Photo by Connor McManus via Pexels
Let’s be real – the Soul shouldn’t work. It looks like a toaster crossed with a sneaker. But in a world of lookalike crossovers, this funky box-on-wheels still nails the basics while making you smile. Here’s why it’s more than just a meme car:
Looks Only a Millennial Could Love (And That’s Okay)
Still a rolling rectangle? Absolutely. And thank god. That upright shape means you can actually see out of it (unlike half the coupe-SUVs out there).
2024 Tweaks: Sharper LED “eyebrow” lights, optional two-tone paint (yes, including that bright yellow), and 18-inch wheels that almost fill those oversized wheel wells.
Inside Vibe: Feels like an IKEA showroom – clean, colorful accents, and surprisingly decent materials for the price. No luxury, but zero rental-car depression either.

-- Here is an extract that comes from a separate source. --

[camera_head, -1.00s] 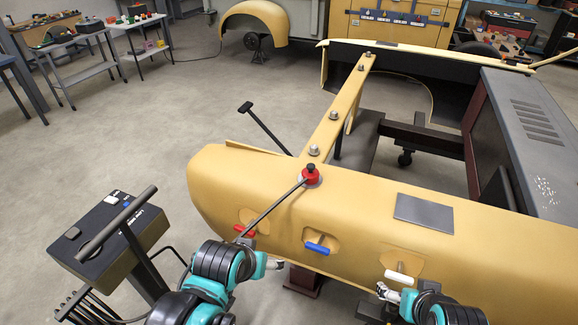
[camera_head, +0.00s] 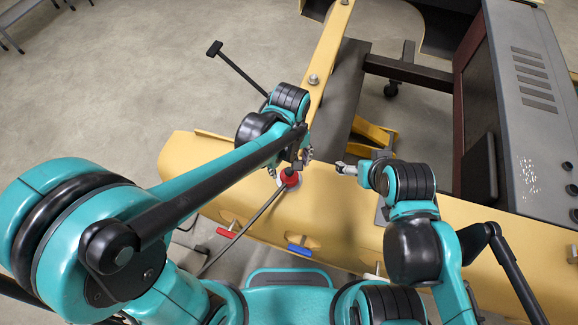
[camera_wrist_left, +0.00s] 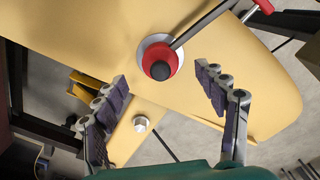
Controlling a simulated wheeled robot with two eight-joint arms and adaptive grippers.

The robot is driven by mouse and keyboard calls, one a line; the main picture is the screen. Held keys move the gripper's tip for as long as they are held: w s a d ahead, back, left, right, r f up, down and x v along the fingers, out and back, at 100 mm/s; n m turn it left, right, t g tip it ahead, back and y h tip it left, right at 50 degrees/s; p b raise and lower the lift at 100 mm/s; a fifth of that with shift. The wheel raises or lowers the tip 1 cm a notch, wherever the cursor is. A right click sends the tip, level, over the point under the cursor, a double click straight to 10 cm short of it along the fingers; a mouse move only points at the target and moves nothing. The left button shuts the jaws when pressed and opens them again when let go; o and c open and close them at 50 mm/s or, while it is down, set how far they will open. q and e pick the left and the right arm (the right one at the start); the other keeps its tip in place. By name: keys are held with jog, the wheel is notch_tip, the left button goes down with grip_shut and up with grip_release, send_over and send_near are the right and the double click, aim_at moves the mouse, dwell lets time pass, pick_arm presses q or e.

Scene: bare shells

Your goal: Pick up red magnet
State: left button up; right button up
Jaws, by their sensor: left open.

Driving It: Expect Commuter, Not Cannonball
The Engine: Same 2.0L 4-cylinder (147 hp). Translation: Merges fine, won’t pin you to your seat.
The CVT: Smooth-ish, avoids the “rubber band” feel of really bad CVTs.

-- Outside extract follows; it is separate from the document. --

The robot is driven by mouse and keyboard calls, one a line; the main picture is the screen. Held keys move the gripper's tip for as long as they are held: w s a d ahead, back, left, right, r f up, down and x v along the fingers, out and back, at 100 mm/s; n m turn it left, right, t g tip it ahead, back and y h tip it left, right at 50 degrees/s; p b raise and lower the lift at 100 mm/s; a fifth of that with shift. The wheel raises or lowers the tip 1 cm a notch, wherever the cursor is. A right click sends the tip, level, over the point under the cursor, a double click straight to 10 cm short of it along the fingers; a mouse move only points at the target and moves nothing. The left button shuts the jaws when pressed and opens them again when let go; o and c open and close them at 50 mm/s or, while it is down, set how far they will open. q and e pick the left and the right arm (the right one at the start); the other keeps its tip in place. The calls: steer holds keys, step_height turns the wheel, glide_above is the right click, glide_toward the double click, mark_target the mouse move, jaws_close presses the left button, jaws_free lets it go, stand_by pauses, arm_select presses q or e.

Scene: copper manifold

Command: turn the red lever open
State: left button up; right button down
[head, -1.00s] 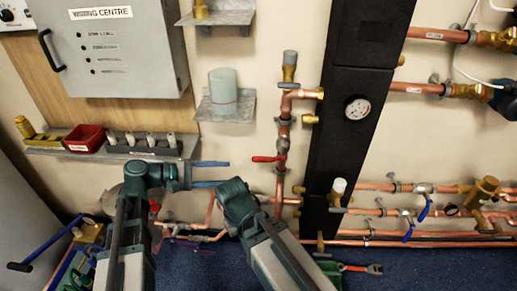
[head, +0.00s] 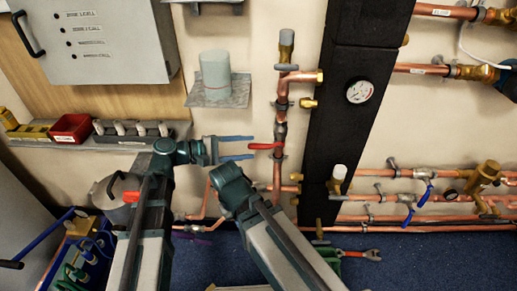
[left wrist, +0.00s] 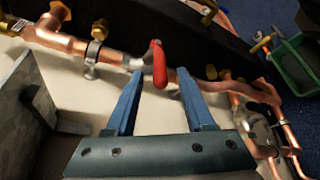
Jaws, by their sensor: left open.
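The red lever (head: 264,146) sits on a vertical copper pipe (head: 279,174) left of the black panel and sticks out to the left in the head view. In the left wrist view the red lever (left wrist: 158,64) stands just beyond and between the blue fingertips. My left gripper (head: 252,147) is open and empty, its two fingers pointing right at the lever. It also shows in the left wrist view (left wrist: 160,76). Whether a finger touches the lever cannot be told. My right gripper is not seen; an arm link of mine covers the lower middle.
A black panel (head: 360,130) with a round gauge (head: 359,90) stands right of the pipe. A small shelf with a grey-green cylinder (head: 215,70) is above my left gripper. Blue-handled valves (head: 425,194) are at the right. A shelf with a red bin (head: 72,127) is at the left.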

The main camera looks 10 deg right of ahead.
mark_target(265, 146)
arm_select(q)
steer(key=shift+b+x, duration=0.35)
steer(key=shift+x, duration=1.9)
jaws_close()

The Win: 31 MPG combined. In today’s gas-price madness? That’s the real headline.
Handling: Turns like a go-kart. Parking? A breeze. Perfect for squeezing into downtown gaps SUVs fear.
Where It Secretly Dominates: SPACE
Back Seat: Adults won’t whine. Headroom? Massive.

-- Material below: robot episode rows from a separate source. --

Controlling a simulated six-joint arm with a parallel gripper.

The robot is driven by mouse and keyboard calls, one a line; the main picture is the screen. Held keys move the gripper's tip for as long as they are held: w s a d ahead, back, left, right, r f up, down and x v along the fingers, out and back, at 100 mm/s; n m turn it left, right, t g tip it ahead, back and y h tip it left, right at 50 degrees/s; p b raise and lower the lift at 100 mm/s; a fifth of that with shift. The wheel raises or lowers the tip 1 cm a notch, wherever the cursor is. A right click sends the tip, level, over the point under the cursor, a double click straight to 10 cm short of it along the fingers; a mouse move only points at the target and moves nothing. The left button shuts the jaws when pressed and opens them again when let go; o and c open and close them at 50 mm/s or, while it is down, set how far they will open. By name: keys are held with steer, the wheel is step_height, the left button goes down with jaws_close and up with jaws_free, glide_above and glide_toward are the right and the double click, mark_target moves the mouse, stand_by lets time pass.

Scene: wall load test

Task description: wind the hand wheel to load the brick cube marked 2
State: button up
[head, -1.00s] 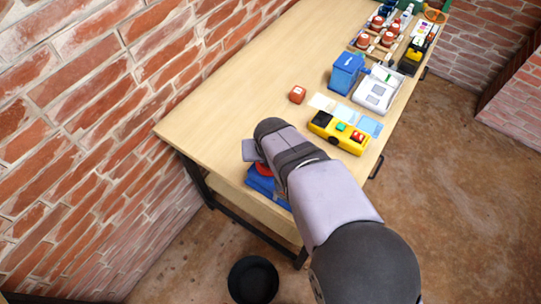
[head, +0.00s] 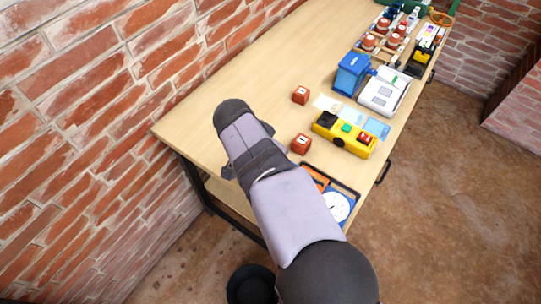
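Two red brick cubes sit on the table right of my arm: a far brick cube (head: 301,95) and a near brick cube (head: 301,143). Their pale marks are too small to read. A blue device with a white dial (head: 338,207) and an orange part (head: 316,176) shows at the table's front edge, partly behind my arm. My gripper (head: 229,172) is almost wholly hidden behind my wrist, over the left part of the table. Its fingers do not show clearly, nor anything in them.
A yellow box with a green and a red button (head: 345,134) stands at the right edge, near pale cards (head: 376,128). Behind are a blue container (head: 351,72), a white device (head: 385,92) and a rack of red-capped items (head: 388,35). The far-left tabletop is clear.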

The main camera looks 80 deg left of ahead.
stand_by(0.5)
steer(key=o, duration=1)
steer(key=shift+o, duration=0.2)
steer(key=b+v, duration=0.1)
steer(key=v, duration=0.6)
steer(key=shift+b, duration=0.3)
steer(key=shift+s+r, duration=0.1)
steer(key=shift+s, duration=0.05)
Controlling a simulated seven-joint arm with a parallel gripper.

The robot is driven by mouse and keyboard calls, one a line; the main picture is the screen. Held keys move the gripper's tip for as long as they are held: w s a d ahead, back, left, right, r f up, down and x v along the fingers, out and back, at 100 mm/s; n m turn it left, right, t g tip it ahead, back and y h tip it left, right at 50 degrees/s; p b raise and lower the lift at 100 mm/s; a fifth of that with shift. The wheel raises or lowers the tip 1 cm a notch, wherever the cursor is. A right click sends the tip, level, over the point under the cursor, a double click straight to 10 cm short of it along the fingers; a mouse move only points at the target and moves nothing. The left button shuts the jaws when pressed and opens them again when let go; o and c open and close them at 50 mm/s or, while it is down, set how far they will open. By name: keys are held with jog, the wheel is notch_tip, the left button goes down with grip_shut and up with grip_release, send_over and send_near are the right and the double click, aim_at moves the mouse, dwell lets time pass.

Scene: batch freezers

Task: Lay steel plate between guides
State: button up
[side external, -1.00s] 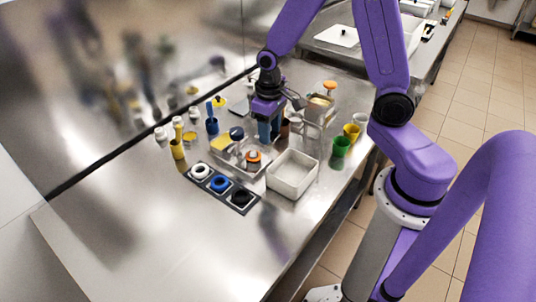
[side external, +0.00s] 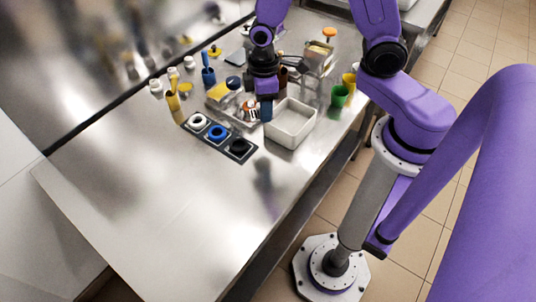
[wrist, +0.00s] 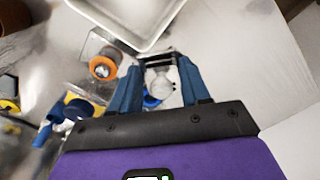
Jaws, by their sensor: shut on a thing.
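My gripper (side external: 266,110) hangs with its blue fingers pointing down, between the orange-capped jar (side external: 250,106) and the white tray (side external: 290,123). In the wrist view my gripper (wrist: 158,78) is closed in on a small, pale grey, rounded thing (wrist: 159,82). I cannot tell for certain whether this is the steel plate, and the side view hides it behind the fingers. A flat grey square (side external: 235,56) lies at the back. I cannot make out the guides clearly.
A dark rack (side external: 218,134) with white, blue and black rings stands in front of the jar. Cups and bottles crowd the back, with a green cup (side external: 339,95) at right. The steel table (side external: 130,200) is clear at front left.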

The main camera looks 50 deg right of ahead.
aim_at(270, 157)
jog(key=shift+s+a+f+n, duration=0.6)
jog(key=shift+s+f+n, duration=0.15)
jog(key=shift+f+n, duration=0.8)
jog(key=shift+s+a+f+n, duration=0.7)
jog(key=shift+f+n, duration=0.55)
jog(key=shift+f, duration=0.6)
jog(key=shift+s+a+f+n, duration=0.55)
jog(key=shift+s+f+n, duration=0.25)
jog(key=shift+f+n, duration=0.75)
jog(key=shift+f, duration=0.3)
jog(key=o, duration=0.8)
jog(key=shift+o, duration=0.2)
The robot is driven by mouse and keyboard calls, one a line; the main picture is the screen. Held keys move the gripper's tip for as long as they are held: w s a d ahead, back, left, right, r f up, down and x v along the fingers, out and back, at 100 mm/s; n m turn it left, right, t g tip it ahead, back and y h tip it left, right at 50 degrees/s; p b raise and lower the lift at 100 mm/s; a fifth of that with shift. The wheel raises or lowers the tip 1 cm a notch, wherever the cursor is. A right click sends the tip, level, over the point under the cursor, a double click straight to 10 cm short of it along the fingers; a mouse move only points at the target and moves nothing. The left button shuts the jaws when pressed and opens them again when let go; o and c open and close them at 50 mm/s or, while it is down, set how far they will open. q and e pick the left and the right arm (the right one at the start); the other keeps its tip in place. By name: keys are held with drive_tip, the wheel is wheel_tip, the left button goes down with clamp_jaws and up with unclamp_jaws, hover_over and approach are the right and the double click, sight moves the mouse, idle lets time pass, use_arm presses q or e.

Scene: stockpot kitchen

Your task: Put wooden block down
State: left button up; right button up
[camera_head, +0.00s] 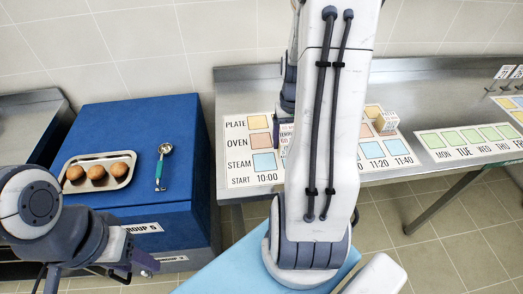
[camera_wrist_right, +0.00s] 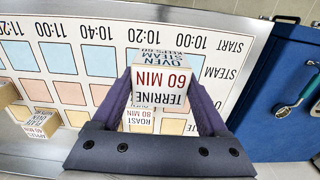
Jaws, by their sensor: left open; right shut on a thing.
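The wooden block (camera_wrist_right: 160,88), marked "TERRINE 60 MIN", is between the fingers of my right gripper (camera_wrist_right: 162,75) in the right wrist view. The gripper is shut on it, above the time chart (camera_wrist_right: 60,25); whether the block touches the chart cannot be told. My left gripper (camera_head: 142,268) is open and empty at the lower left, in front of the blue cabinet.
A block marked "ROAST 80 MIN" (camera_wrist_right: 139,118) stands close to the held block. Another block (camera_head: 387,121) stands farther right on the chart. A tray with buns (camera_head: 98,158) and a green-handled scoop (camera_head: 161,168) lie on the blue cabinet (camera_head: 140,112). A weekday chart (camera_head: 470,139) lies farther right.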

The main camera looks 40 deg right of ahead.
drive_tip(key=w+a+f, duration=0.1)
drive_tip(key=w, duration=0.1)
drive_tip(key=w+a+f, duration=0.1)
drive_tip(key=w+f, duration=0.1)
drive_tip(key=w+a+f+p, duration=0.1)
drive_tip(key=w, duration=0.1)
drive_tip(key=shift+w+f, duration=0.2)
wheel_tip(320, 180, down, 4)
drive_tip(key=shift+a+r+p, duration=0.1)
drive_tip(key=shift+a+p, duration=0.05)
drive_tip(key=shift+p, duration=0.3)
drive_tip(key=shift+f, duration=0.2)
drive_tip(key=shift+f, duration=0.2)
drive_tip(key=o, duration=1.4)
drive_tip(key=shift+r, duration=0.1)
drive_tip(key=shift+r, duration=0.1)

Cargo Magic: Fold the seats, and it swallows 20 carry-ons (tested!). Even seats-up, you’ll fit a Costco haul + stroller.
Little Touches: Wireless charging, heated seats (yes, even in cheaper trims), and an optional head-up display. Kia gets practicality.

Tech That Doesn’t Suck
Standard: 8-inch screen w/ Apple CarPlay & Android Auto (so your phone runs the show).
Upgrade: Giant 10.25-inch screen + digital dash + Harman Kardon sound (worth it for music lovers).
Cool Security Trick: Key fob “sleep mode” stops signal thieves. Clever.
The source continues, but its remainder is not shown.